Set down the listing below verbatim, but only from its first line through the line containing "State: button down".
• • •
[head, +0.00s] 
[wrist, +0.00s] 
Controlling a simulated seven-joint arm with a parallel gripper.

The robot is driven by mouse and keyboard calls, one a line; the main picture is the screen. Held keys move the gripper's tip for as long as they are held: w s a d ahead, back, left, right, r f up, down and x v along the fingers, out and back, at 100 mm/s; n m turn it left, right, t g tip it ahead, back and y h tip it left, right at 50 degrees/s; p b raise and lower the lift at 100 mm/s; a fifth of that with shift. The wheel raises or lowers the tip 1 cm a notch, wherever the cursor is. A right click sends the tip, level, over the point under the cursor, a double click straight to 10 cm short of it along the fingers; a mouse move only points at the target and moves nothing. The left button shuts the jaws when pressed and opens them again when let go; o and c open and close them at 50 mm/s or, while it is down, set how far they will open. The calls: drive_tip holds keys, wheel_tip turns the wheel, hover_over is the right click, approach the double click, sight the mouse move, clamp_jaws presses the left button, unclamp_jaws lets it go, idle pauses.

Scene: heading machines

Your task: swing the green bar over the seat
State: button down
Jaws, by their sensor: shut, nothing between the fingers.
• • •
*THE SOLUTION*:
[head, +0.00s] 
[wrist, +0.00s] 
Controlling a simulated seven-joint arm with a parallel gripper.

The robot is driven by mouse and keyboard calls, one a line; the main picture is the screen. Held keys move the gripper's tip for as long as they are held: w s a d ahead, back, left, right, r f up, down and x v along the fingers, out and back, at 100 mm/s; n m turn it left, right, t g tip it ahead, back and y h tip it left, right at 50 degrees/s; p b raise and lower the lift at 100 mm/s; a fifth of that with shift. The wheel raises or lowers the tip 1 cm a notch, wherever the cursor is. A right click sends the tip, level, over the point under the cursor, a double click straight to 10 cm short of it along the fingers; a mouse move only points at the target and moves nothing. The left button shuts the jaws when pressed and opens them again when let go; o and c open and close them at 50 mm/s or, while it is down, set how far they will open. The calls: drive_tip holds keys, wheel_tip turns the wheel, hover_over is the right click, approach the double click, sight the mouse move, clamp_jaws presses the left button, unclamp_jaws lets it go, idle pauses.

Scene: heading machines

Your task: swing the green bar over the seat
State: button down

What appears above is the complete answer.